山奥の我が家の最寄りのバス停の名称は「うぐいす谷」という。陳腐な名前である。しかし、3月頃から毎日、朝から晩までホーホケキョが聞こえるので看板に偽りはない。その声は結構なことだが、やっかいなのは糞害である。うちのガレージは青空なので、2台の車が毎日のようにやられる。
 たまりかねて、ネットでフクロウのレプリカを買った。ギョロリとした目玉を持った頭が、風に揺られて左右に回転する。なかなかの迫力である。おかげで糞害がぴたりと止まった。

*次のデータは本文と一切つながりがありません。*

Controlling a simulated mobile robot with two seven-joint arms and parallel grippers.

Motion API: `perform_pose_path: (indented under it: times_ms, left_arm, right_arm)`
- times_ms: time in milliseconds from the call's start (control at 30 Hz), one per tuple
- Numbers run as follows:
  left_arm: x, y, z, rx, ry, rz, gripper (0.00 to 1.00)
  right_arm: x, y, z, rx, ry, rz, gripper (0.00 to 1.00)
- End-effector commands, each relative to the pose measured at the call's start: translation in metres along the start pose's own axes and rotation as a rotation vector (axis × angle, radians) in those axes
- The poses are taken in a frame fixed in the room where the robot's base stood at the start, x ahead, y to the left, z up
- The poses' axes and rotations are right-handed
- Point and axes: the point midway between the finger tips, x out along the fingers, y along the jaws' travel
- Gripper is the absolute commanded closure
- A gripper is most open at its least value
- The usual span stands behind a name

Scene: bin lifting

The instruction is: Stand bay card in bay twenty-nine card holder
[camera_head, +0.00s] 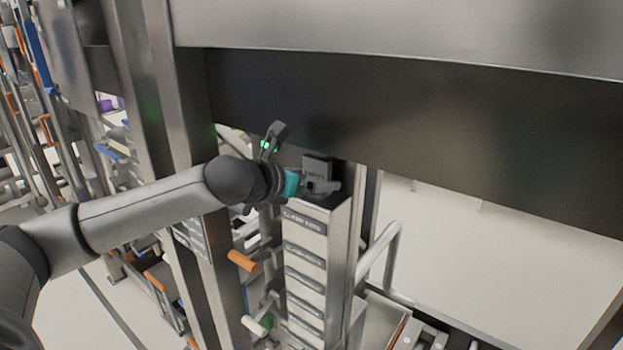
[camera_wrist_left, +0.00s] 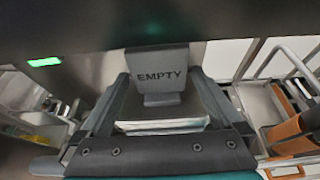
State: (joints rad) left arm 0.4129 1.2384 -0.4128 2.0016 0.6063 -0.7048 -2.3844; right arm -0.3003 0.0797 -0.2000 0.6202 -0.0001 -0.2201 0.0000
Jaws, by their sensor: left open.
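A grey card (camera_head: 317,168) stands roughly upright on top of a narrow metal cabinet column (camera_head: 340,225). In the left wrist view the card (camera_wrist_left: 160,62) faces me and reads "EMPTY". Its lower end meets a small grey base (camera_wrist_left: 161,99), which may be the card holder; no bay number is readable. My left gripper (camera_head: 322,187) is low over the column top at the card. In the wrist view my left gripper (camera_wrist_left: 160,84) is open, with one finger on each side of the card's lower part and gaps showing. My right gripper is out of view.
A wide dark beam (camera_head: 420,130) crosses close behind the card. The column front carries several labelled drawer faces (camera_head: 304,250). A bent metal rail (camera_head: 388,255) stands right of the column. Metal posts (camera_head: 180,100) and racks with orange-handled items crowd the left.

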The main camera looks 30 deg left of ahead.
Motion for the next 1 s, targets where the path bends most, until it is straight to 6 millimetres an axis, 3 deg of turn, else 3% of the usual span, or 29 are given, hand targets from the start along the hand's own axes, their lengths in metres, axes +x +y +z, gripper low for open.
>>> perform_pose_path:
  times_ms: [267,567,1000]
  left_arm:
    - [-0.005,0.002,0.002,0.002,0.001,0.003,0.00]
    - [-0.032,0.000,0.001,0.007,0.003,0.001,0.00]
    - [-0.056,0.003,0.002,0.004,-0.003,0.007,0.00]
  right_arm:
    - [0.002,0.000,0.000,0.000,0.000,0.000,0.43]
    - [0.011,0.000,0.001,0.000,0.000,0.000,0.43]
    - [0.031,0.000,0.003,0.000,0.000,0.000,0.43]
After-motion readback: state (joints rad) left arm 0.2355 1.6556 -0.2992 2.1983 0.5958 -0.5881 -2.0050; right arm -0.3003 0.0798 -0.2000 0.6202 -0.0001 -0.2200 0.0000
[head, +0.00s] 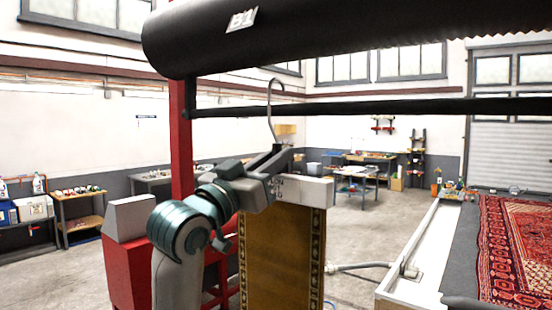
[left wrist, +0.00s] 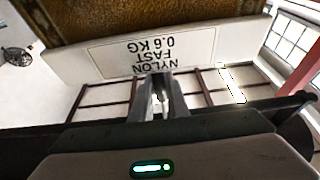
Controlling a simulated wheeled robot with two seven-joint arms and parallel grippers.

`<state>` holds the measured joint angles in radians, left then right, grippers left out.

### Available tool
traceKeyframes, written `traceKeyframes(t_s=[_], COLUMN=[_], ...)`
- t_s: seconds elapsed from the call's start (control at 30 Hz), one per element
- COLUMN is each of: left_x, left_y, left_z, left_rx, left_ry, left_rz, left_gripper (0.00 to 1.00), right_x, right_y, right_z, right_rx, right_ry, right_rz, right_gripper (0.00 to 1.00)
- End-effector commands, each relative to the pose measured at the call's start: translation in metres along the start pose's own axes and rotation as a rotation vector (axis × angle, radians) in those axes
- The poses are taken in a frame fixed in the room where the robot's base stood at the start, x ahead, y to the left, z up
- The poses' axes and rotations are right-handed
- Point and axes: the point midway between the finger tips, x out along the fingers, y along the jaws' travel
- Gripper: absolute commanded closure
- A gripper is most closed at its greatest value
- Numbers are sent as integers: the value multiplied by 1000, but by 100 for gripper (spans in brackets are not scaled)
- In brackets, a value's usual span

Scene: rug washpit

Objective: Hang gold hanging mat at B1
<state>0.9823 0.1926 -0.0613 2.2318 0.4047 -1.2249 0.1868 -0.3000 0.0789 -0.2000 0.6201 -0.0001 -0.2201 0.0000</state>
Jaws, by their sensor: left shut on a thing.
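The gold hanging mat (head: 283,262), with a dark patterned border, hangs down from a white header bar (head: 305,191). A thin grey hook (head: 271,105) rises above the bar. My left gripper (head: 279,158) is shut at the top of the bar, around the hook's base. In the left wrist view my gripper (left wrist: 160,88) meets the bar beside its label (left wrist: 155,52); the mat (left wrist: 130,16) lies beyond. B1 is marked on a thick dark roll (head: 320,40); a thin black rail (head: 370,108) runs under it. The hook crosses in front of the rail; contact cannot be told.
A red post (head: 182,140) stands left of the hook and a red cabinet (head: 125,262) below it. A white-edged pit wall (head: 425,245) and a red rug (head: 515,250) are at right. Workbenches stand far back; the floor between is clear.

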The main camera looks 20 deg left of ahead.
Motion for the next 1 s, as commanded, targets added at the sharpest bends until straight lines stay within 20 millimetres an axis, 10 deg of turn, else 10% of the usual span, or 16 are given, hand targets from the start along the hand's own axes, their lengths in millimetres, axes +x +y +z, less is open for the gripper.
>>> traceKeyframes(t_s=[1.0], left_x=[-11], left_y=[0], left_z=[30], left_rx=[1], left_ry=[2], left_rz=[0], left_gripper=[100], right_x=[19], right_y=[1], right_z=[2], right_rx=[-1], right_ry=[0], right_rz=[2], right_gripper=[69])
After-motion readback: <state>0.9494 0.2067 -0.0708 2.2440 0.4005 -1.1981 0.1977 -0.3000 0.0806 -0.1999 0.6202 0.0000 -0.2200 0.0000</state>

 ところが、昨年の工事中から、ガレージの壁につばめの巣が出来て、5月になると渡りから戻ってきたつがいが居座った。不思議なことにつばめは首振りフクロウなどものともしない。最近、卵もかえり家族で姦しい。しばらくは我慢しなくてはなるまい。
 そんなことで、「鳥たちの初夏」というタイトルで書こうと思っていたのだが、我が家を取り囲んでいるのは鳥たちだけではないことが分かってきた。
 1週間ほど前、ガレージに降りる階段で、体長20センチ近くはあろうかというムカデに遭遇した。馴染み深い相手ではあるが「ブルータスよ、お前もか!」と意味不明の叫びをあげてしまった。靴で踏みつぶしたのだが、3回踏んでもまだ生きていた。強敵健在である。
 そして昨日のことである。連れ合いが車をガレージから出すため、門扉を兼ねているシャッター(写真)を開けていたところ、1メートルくらい上がったところで突然止まり、ウンともスーとも言わなくなった。車が出せないと兵糧責め状態なので、工事をした業者に電話して、今日、修理に来てもらった。原因は、開閉のスイッチと巻き上げ機をつなぐケーブルが、シャッターに巻き込まれて切断したためであったが、巻き上げ部分の空洞を覗き込んでいた工事のおっちゃんの顔色が、突然、真っ青になった。眼前に蛇がいたのである。
 ぼくも見た。大きな青大将だった。切断されたのはケーブルだけで、蛇は生きていた。
 修理は何とか終わったが、蛇は門柱の空洞の中に逃げたらしく、見えなくなった。
 そういう訳で、我が家の周囲はこのところ俄然、賑やかである。青大将、ムカデ、つばめ、首振りフクロウ。これが我が家を守る守護神の四天王である。(近いうちにゲジゲジも加わるであろうが。)